Section 2.1 of
RFC 6480 says explicitly "An important property of this PKI is that certificates do not attest to the identity of the subject."
Section 3.1 of
RFC 7382 states that the Subject name in each certificate SHOULD NOT be meaningful and goes on to explain this at some length.
Normally, the INR holder does not hold the private key attesting to their resources; the CA does. The INR holder has a real-world business relationship with the CA for which they have likely signed real-world documents.
As the INR holder does not have the keying material, they rely on the CA, to which they presumably present credentials, to manipulate their INRs. These credentials may be user ID and password (with two-factor authentication one hopes), a hardware token, client browser certificates, etc.
Hence schemes such as Resource Tagged Attestations [
RPKI-RTA] and Signed Checklists [
RPKI-RSC] must go to great lengths to extract the supposedly relevant keys from the CA.
For some particular INR, say, Bill's Bait and Sushi's Autonomous System (AS) number, someone out on the net probably has the credentials to the CA account in which BB&S's INRs are registered. That could be the owner of BB&S, Randy's Taco Stand, an IT vendor, or the Government of Elbonia. One simply can not know.
In large organizations, INR management is often compartmentalized with no authority over anything beyond dealing with INR registration. The INR manager for Bill's Bait and Sushi is unlikely to be authorized to conduct bank transactions for BB&S, or even to authorize access to BB&S's servers in some colocation facility.
Then there is the temporal issue. The holder of that AS may be BB&S today when some document was signed, and could be the Government of Elbonia tomorrow. Or the resource could have been administratively moved from one CA to another, likely requiring a change of keys. If so, how does one determine if the signature on the real-world document is still valid?
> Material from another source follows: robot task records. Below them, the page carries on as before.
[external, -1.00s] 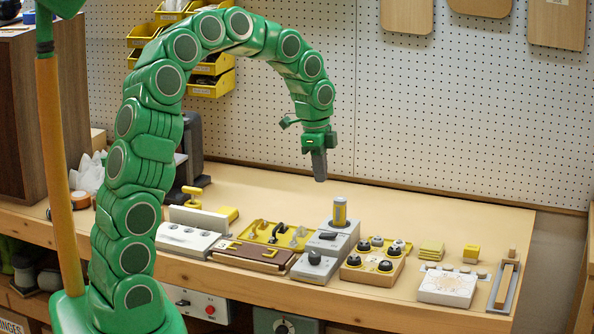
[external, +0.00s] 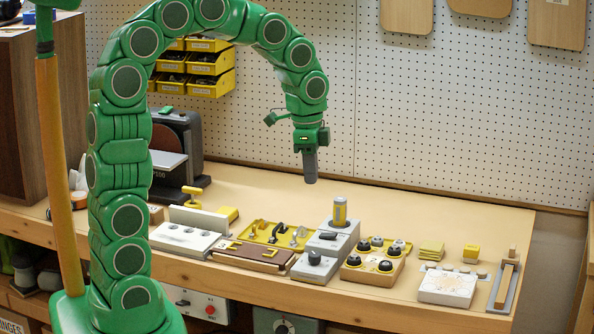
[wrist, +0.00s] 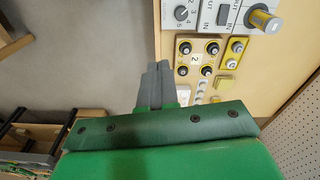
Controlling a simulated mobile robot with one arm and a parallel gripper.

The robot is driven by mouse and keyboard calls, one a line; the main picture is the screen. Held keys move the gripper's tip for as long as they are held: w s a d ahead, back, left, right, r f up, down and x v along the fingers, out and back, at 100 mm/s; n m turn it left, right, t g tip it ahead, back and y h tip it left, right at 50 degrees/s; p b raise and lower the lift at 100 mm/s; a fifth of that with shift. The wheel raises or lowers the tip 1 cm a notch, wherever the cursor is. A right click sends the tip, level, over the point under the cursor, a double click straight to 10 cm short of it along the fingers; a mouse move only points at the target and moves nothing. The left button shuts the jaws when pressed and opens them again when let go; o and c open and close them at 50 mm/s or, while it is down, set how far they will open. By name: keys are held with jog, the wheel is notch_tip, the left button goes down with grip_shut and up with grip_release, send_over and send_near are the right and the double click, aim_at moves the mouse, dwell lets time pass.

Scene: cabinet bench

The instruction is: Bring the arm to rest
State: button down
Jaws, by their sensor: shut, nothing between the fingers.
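My green arm arches up and over from the left in the external view. My gripper (external: 310,168) hangs from its end, pointing down, well above the bench and to the upper left of the yellow-and-grey cylinder (external: 339,211). The grey fingers are shut together with nothing between them. In the wrist view the closed gripper (wrist: 157,85) shows as two grey fingers side by side, with the bench panels beyond and to the right. The gripper touches nothing.
The wooden bench (external: 400,205) carries a grey knob unit (external: 316,265), a knob board (external: 372,262), a brown case (external: 252,256), a white panel (external: 447,287) and a slider (external: 504,285). A pegboard (external: 450,110) stands behind. Yellow bins (external: 210,62) hang at the back left.

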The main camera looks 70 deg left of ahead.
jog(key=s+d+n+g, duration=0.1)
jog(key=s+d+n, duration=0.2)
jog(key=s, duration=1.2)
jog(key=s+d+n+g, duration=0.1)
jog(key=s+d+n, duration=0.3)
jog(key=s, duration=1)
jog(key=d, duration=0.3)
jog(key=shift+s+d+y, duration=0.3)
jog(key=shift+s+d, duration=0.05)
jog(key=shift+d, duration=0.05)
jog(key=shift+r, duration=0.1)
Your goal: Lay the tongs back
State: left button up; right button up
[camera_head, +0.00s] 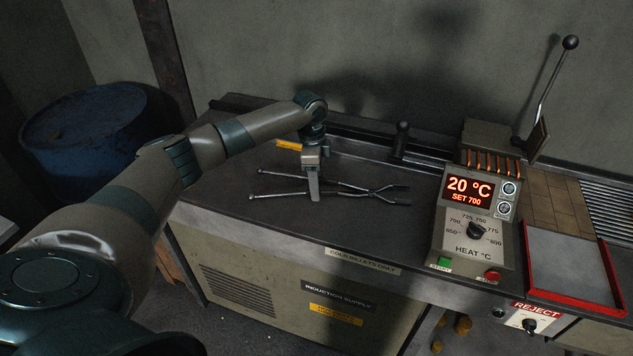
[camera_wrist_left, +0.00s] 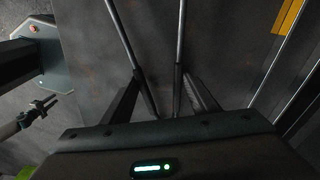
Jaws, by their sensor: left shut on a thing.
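The dark metal tongs (camera_head: 352,189) are low over the bench, handle ends to the left and forked jaws to the right. I cannot tell whether they touch the bench top. My left gripper (camera_head: 314,192) points down, shut on the tongs at the handles. In the left wrist view the two tong handles (camera_wrist_left: 181,45) run between the fingers of my left gripper (camera_wrist_left: 163,105). What looks like my right gripper (camera_wrist_left: 42,110) is small at the left edge of that view, and its jaws are unclear.
The bench (camera_head: 225,190) carries a heater control box (camera_head: 470,228) reading 20 °C, set 700, right of the tongs. A red-edged tray (camera_head: 570,268) and a lever (camera_head: 545,85) are further right. A yellow strip (camera_head: 289,145) lies behind the gripper. A blue drum (camera_head: 85,135) stands left.

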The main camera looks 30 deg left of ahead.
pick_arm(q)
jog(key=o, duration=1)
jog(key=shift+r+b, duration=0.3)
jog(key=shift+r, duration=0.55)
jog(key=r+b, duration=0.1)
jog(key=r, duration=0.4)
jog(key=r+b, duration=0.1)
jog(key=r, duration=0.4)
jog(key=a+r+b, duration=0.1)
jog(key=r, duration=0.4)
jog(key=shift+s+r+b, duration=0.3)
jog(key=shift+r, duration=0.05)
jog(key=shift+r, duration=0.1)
While Ghostbuster Records [
RFC 6493] may seem to identify real-world entities, their semantic content is completely arbitrary and does not attest to holding of any INRs. They are merely clues for operational support contact in case of technical RPKI problems.
Usually, before registering INRs, CAs require proof of an INR holding via external documentation and authorities. It is somewhat droll that the CPS Template [
RFC 7382] does not mention any diligence the CA must, or even might, conduct to assure the INRs are in fact owned by a registrant.
That someone can provide 'proof of possession' of the private key signing over a particular INR should not be taken to imply that they are a valid legal representative of the organization in possession of that INR. They could be in an INR administrative role, and not be a formal representative of the organization.
Autonomous System Numbers do not identify real-world entities. They are identifiers some network operators 'own' and are only used for loop detection in routing. They have no inherent semantics other than uniqueness.